• **Aim of the exercise**: Begin with the line holding "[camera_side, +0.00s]", end with the line holding "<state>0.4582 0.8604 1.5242", and repeat every line in between exactly, without pictures.

== Data entries ==

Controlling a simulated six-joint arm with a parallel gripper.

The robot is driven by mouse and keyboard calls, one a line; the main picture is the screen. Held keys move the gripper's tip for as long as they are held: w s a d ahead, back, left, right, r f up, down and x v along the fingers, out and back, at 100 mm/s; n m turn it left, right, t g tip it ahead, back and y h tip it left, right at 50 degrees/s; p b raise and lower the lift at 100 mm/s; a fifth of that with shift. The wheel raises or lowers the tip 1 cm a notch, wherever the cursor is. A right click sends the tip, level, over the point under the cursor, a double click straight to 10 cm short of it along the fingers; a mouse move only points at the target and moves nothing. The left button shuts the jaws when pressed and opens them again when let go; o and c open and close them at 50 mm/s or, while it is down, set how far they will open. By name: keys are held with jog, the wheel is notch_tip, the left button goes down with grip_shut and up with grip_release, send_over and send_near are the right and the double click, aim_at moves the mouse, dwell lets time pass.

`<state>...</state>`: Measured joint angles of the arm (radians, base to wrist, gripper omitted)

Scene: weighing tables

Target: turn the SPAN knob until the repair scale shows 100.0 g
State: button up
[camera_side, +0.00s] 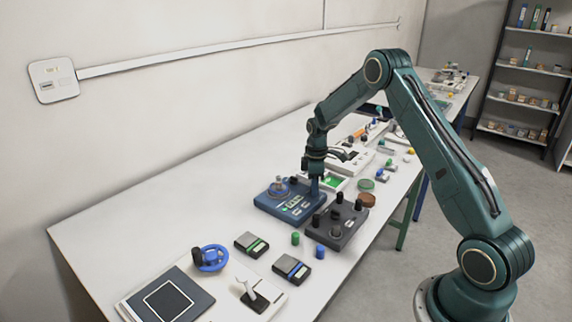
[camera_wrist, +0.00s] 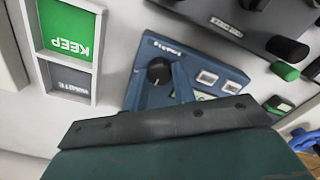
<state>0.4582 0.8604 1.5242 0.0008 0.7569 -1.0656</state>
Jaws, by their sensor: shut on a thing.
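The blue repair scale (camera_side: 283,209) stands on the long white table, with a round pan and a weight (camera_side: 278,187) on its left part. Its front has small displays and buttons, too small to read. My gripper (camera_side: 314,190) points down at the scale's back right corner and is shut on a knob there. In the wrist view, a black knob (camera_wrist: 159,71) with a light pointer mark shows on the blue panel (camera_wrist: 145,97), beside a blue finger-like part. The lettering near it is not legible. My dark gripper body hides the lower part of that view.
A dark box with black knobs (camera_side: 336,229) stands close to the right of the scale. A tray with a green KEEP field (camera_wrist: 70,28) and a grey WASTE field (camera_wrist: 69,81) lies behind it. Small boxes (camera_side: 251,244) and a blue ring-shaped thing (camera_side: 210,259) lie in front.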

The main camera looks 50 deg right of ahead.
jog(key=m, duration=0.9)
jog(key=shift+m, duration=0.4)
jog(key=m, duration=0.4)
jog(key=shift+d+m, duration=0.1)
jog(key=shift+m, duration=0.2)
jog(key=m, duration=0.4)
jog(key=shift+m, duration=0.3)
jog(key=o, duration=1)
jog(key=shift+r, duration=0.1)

===
== Data entries ==

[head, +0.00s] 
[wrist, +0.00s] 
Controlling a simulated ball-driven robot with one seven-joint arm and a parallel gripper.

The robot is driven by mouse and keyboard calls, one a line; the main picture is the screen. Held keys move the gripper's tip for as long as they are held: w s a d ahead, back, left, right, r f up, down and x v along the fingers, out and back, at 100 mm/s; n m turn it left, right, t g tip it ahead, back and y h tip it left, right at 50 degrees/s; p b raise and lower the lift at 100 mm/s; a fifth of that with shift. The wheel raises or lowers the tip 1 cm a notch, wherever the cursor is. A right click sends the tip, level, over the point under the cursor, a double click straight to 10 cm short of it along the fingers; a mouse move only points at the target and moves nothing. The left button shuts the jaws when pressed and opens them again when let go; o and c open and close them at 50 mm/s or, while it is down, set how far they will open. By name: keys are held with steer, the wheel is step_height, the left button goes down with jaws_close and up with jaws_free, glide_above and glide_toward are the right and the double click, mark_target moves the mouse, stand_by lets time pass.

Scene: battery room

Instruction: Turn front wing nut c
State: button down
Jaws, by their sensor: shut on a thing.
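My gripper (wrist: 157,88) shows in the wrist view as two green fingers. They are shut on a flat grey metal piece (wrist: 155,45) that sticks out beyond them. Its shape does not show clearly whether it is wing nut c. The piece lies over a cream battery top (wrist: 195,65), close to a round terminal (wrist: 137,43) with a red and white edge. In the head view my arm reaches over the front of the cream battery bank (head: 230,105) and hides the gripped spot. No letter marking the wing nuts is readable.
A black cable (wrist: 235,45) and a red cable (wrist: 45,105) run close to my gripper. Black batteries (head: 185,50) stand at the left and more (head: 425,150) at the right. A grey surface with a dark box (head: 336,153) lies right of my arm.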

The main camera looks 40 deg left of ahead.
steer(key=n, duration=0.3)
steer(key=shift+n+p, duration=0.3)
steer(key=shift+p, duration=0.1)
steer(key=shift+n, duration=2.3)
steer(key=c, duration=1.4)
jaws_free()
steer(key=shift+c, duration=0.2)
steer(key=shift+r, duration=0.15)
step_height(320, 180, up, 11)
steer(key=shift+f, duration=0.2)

===

• **Written reply**:
[camera_side, +0.00s] 
[camera_wrist, +0.00s] 
<state>0.4582 0.8604 1.5242 0.0008 0.7569 -1.0656</state>

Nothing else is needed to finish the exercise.